Introduction

This is a new paper which explores the limits of using their new T5 titled How Much Knowledge Can You Pack Into The Parameters of a Language Model?. model in a context-free QA domain.
As with the T5 model itself, it is very interesting to see these one-model-to-rule-them-all architectures as they exhibit some form of generalization.
I found this paper from Adam Roberts twitter thread which is available here
Core Idea: This paper will test two main things:
- How well does the model create a knowledge base such that it can answer questions just based on this base and no other information.
- Do model with more parameters store more information? Measuring knowledge retreiving ability is used to check this point.

Paper Introduction

Reading Comprehension: Given a question and context, lookup and give the answer.
Open domain question answering: Random context-independent questions. It is given entire context(all the information possible in the world) and the model is expected to deduce the answer. Open book exam.
Here, problem is similar to open book exam + no context given at all. Model should retreive info from parameters and return the values. Closed book exam.
T5: Treat every NLP task as text-to-text problem using encoder decoder Transformer.
For natural questions dataset, evaluation is done as follows:
First method:
- Ignore all “unanswerable” and “long answer” type questions.
- model trained to output single answer
- Questions with answers longer than 5 tokens are ignored
- Answers normalized before comparsion
- Answer is correct if it matches any of the annotated answers
Second method:
- Considered correct only if model predicts all the answers correctly
For fine tuning, use AdaFactor Optimizer(need to read more about this one)

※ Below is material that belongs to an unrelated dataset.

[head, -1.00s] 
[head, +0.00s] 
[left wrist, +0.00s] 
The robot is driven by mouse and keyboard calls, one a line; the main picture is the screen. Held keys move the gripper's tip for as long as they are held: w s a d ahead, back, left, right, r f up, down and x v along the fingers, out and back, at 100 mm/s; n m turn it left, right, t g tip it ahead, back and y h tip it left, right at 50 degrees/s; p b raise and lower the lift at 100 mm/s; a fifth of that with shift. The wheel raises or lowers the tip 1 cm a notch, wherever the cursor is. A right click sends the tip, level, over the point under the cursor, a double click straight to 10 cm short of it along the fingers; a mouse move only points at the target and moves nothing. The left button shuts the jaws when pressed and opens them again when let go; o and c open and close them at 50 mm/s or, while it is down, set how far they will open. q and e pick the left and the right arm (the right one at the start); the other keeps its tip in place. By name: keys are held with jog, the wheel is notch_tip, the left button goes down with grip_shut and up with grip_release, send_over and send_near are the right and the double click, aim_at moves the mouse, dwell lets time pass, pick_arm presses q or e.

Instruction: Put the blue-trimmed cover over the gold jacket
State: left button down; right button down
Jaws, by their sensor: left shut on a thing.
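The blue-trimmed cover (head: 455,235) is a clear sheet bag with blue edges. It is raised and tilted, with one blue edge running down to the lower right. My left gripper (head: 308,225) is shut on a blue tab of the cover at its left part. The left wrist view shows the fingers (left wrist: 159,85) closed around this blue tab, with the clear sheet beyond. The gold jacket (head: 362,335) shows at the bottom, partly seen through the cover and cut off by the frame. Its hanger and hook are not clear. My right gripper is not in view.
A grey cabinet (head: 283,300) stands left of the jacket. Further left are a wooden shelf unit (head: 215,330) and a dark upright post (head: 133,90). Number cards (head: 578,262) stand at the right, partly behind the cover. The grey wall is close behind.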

SOTA on Natural Questions(NQ) and WebQuestions(WQ) dataset. Worst performance on TriviaQA(TQA).
Performance increases with model size.
Guu et all(2020) performs better than T5 on NQ and WQ. Need to read this paper as well. It
- Retreives Revevant documents
- Answers questions in end-to-end fashion
Closed-book model seem to perform on par with open-book models, leading to new research directions.
For multiple answer type questions, T5 lower than SOTA BUT much better than baseline that was published with the paper. Therefore, T5 can perform well on these types of questions as well.

Model is far too expensive to train.
Open-book models provide some indication of what information was used to answer the problem. HOWEVER, T5 just has a distribution over parameters that cannot be interpreted.
MLE does not gurantee the model will learn a fact. Therefore, difficult to ensure the model learns specific information during pre-training
Measure and improve performance on difficult QA tasks like DROP, which needs reasoning ability.